A run of records:
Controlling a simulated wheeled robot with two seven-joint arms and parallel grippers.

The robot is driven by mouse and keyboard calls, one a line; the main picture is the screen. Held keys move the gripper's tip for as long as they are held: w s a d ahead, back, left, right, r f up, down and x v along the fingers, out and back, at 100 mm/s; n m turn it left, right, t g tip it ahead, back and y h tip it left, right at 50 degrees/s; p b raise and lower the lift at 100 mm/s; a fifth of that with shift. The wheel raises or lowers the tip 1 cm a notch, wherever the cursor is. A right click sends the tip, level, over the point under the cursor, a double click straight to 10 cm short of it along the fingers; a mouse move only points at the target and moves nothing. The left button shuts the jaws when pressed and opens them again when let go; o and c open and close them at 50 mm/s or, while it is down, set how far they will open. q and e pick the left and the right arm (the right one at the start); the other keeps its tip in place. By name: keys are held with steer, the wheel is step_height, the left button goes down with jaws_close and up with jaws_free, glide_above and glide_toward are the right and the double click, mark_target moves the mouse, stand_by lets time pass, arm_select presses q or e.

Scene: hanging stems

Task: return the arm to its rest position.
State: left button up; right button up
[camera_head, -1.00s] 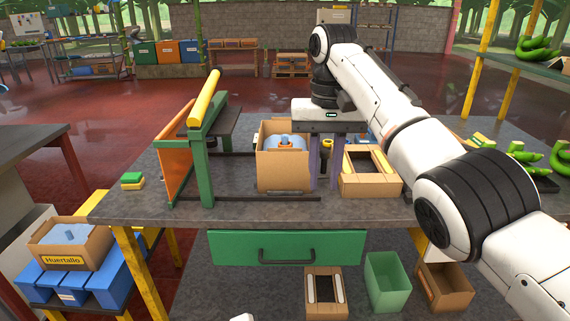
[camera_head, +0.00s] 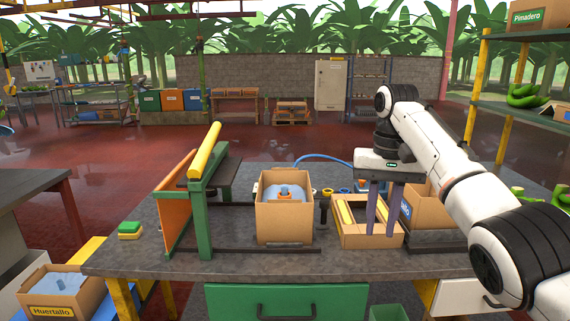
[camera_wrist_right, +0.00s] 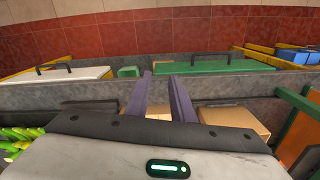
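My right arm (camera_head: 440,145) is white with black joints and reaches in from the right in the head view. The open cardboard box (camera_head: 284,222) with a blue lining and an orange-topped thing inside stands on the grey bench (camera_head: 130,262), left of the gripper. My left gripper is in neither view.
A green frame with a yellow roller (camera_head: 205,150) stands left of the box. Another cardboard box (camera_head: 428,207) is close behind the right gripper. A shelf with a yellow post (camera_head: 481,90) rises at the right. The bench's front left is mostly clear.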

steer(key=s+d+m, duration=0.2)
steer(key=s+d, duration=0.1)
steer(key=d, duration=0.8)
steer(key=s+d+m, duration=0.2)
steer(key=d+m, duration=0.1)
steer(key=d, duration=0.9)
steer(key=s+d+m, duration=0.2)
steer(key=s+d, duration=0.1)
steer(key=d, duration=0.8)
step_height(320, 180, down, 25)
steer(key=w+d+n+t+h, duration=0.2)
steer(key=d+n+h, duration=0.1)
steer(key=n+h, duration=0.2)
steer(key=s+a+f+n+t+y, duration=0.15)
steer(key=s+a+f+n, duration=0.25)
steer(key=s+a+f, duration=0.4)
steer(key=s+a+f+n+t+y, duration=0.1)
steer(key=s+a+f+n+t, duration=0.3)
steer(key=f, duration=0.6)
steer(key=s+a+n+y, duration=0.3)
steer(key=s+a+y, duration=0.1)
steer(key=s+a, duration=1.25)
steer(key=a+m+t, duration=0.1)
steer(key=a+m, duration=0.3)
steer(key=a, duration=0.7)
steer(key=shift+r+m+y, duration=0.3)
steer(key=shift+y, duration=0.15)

--

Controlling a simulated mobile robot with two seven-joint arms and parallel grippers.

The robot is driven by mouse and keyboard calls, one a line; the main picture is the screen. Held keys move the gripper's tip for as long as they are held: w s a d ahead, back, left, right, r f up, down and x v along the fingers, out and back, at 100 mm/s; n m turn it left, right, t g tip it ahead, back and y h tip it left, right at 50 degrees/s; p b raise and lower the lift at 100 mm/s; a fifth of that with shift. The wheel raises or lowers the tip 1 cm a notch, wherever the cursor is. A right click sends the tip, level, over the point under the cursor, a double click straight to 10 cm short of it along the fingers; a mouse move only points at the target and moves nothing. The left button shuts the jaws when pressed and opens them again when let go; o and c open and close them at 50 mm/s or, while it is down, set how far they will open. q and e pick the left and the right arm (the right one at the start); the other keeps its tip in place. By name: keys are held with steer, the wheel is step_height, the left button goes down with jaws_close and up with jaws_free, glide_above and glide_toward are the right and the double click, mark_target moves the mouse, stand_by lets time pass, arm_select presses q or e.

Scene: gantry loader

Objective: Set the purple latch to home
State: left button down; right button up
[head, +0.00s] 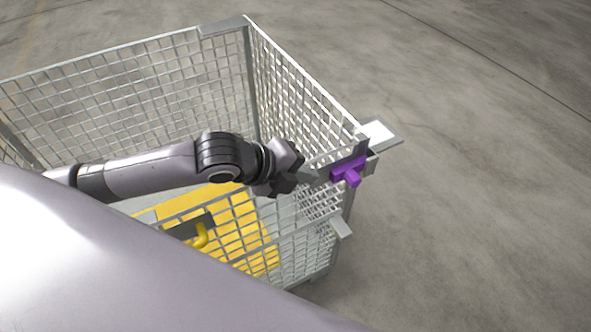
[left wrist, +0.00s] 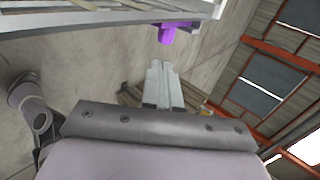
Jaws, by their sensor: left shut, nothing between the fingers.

Your objective:
Read the entries and pick out all lines that include the word "arms".

Finished task:
Controlling a simulated wheeled robot with two seven-joint arms and parallel grippers.
Controlling a simulated mobile robot with two seven-joint arms and parallel grippers.

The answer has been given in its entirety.